Besides the floating gardens, Dal Lake has loads to see:  artisan shops, a floating market and mobile vendors who will paddle up to you while you are floating along in your shikara (water taxi)

A row of shikaras waiting at the shores of Dal Lake

But by far the most impressive sight for me were the houseboats moored along Dal Lake. Built by the British in the Victorian era as summer retreats, houseboats are now mainly used as hotels. I stayed in one with my travel buddy Ding, and at first sight, they look fairly unassuming from the outside.

But once you get inside, it is ENORMOUS. We even had a personal butler to cook and attend to our needs. It’s even more astounding considering the amount we paid – I cannot remember the exact price, but it was part of a package (around $1,500-odd each for a five day trip in Ladakh and Kashmir, including food, accommodation and transport).

The living room of our houseboat. Yes, that’s just the living room.

Another surprising thing of note: a quick glance at the houseboat’s guest book revealed that a fair number of Singaporeans and Malaysians have stayed there, and in recent years too. There was even a framed article by former Straits Times reporter Koh Buck Song from 1996, about his stay in Srinagar.
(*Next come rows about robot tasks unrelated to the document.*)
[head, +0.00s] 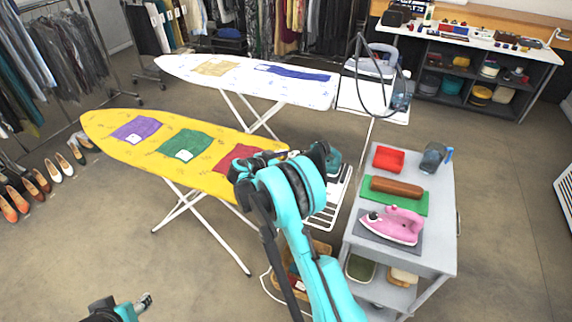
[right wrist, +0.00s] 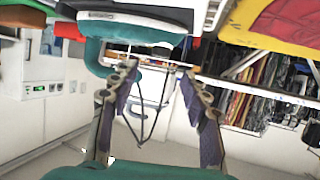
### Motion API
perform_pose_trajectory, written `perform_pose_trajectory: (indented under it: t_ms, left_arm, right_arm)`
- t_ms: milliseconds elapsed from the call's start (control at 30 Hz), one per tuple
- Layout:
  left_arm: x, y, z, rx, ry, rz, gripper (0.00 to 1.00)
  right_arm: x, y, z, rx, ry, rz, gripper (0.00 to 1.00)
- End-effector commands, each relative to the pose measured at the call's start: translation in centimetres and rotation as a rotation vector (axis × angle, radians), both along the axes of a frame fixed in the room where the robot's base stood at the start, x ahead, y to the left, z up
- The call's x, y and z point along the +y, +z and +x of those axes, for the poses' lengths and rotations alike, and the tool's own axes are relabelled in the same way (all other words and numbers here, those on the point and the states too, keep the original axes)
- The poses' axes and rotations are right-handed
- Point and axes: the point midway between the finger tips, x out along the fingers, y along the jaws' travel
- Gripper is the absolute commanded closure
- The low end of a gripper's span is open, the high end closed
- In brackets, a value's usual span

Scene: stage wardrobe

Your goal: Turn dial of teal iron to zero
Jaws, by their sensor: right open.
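The teal iron (head: 333,160) stands at the right end of the yellow ironing board (head: 105,125), on the white wire rest (head: 338,190), partly hidden by my right arm.
A grey cart (head: 440,220) at the right holds a pink iron (head: 393,225), a brown roll (head: 397,187) on a green mat, a red tray (head: 389,158) and a jug (head: 433,157). A white ironing board (head: 190,66) stands behind. Floor is free at the front left.

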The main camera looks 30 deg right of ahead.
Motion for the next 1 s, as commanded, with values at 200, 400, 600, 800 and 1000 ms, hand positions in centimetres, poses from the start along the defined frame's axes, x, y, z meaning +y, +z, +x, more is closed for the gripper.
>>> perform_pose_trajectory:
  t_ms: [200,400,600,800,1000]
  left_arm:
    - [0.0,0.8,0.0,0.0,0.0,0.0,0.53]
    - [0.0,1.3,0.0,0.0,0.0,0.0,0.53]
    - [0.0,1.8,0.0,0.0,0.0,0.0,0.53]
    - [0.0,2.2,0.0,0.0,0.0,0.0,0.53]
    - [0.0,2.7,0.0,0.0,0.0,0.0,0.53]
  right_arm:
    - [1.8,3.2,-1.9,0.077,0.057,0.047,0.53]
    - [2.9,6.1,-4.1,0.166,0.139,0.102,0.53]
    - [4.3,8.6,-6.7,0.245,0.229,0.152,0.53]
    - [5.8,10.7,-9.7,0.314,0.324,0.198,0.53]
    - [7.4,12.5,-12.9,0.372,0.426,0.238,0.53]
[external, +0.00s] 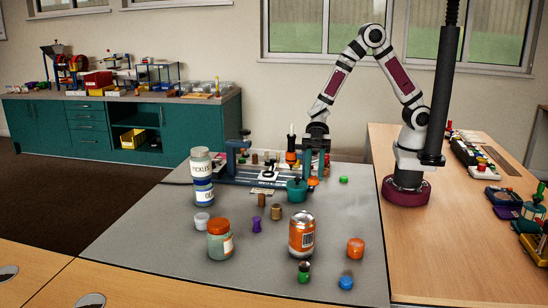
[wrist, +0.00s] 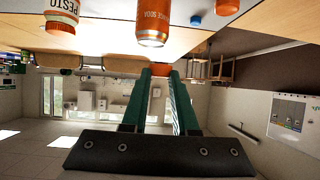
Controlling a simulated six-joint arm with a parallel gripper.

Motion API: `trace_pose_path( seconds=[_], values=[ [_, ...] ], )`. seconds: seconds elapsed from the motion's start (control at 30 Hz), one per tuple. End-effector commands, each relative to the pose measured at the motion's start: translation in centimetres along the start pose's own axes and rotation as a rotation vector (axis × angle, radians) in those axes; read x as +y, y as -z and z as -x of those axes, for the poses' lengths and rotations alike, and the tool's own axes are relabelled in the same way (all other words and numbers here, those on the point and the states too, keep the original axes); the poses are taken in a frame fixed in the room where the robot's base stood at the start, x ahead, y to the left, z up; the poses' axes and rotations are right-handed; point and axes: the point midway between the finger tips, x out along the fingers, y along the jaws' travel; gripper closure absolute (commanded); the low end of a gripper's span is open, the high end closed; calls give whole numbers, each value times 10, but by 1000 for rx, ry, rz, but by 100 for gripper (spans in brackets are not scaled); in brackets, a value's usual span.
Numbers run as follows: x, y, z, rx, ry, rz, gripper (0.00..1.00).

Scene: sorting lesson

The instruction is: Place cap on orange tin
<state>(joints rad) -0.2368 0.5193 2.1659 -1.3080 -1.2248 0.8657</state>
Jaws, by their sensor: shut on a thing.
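My gripper (wrist: 160,72) has its two dark green fingers shut on a small orange piece, taken as the cap (wrist: 160,68); the fingers hide most of it. The orange tin (external: 355,247) stands at the front right of the table, well away from the gripper. It also shows at the top edge of the wrist view (wrist: 227,6), which looks upside down.
Stacked jars (external: 202,178) are at left. A teal pot (external: 297,190) is below the gripper.

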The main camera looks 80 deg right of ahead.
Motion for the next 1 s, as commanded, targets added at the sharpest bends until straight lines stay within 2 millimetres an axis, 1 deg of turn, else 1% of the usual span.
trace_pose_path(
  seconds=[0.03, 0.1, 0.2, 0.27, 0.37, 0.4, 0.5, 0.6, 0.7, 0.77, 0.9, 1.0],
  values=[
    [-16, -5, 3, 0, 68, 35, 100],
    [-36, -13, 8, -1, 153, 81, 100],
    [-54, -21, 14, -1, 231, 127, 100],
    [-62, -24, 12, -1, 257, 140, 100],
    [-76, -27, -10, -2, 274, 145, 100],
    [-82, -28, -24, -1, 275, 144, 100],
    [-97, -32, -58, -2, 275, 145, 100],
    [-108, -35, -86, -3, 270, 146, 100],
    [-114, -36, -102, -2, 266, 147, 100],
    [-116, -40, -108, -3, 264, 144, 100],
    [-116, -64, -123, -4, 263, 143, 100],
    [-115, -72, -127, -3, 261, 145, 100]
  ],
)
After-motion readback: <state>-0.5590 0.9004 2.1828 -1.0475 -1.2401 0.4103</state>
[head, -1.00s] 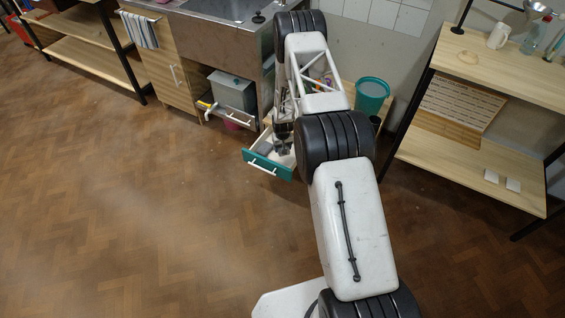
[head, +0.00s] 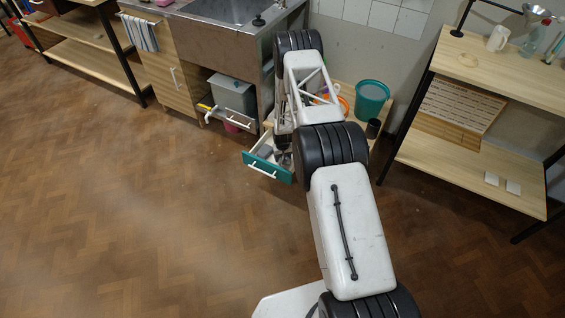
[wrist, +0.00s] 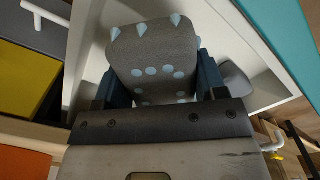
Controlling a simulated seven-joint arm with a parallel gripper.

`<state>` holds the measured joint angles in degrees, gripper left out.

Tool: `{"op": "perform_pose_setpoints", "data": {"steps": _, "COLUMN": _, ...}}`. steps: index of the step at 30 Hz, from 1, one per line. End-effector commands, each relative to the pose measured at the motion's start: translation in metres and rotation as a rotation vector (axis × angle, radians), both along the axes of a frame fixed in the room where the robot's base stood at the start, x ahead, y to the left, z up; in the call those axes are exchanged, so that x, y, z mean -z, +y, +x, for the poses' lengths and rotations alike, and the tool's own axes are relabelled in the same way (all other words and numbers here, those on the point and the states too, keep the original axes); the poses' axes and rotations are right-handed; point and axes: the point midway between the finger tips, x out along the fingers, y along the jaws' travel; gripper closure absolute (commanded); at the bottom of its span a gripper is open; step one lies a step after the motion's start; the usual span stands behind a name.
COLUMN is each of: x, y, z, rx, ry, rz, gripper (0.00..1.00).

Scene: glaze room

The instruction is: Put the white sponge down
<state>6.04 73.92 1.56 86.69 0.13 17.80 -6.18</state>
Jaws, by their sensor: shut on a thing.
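In the wrist view my gripper (wrist: 162,84) is shut on a grey rounded block (wrist: 150,48) with pale blue dots and small spikes, a dark finger on each side. It looks grey rather than white, so I cannot confirm it as the white sponge. Behind it is the white inside of an open drawer (wrist: 262,88) with a teal front (wrist: 288,28). In the head view my gripper (head: 283,153) is at the open teal-fronted drawer (head: 262,167), partly hidden by my arm. I cannot tell whether the block touches the drawer floor.
A grey rounded thing (wrist: 237,84) lies in the drawer beside the held block; a grey thing also shows in the head view (head: 265,151). A teal bucket (head: 371,101) and dark cup (head: 373,128) stand to the right. The sink cabinet (head: 230,45) is behind. Floor in front is clear.

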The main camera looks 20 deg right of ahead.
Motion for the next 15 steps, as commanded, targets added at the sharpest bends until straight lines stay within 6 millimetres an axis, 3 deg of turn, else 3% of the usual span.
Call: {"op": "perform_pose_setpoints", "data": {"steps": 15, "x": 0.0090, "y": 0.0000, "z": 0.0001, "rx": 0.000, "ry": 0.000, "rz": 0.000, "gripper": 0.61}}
As a matter of fact, violence did flare up in Srinagar shortly after my return to Singapore. To give you an idea of how hotly disputed Kashmir is, just consider that India and Pakistan have fought three wars over it since Partition in 1947. But I must stress that I never felt in danger while I was there, though people in Srinagar don’t seem to be very used to Asian faces: the women in particular were constantly pointing at us and giggling.

Srinagar, and Kashmir, is a beautiful, beautiful place. I’d love to go back some day.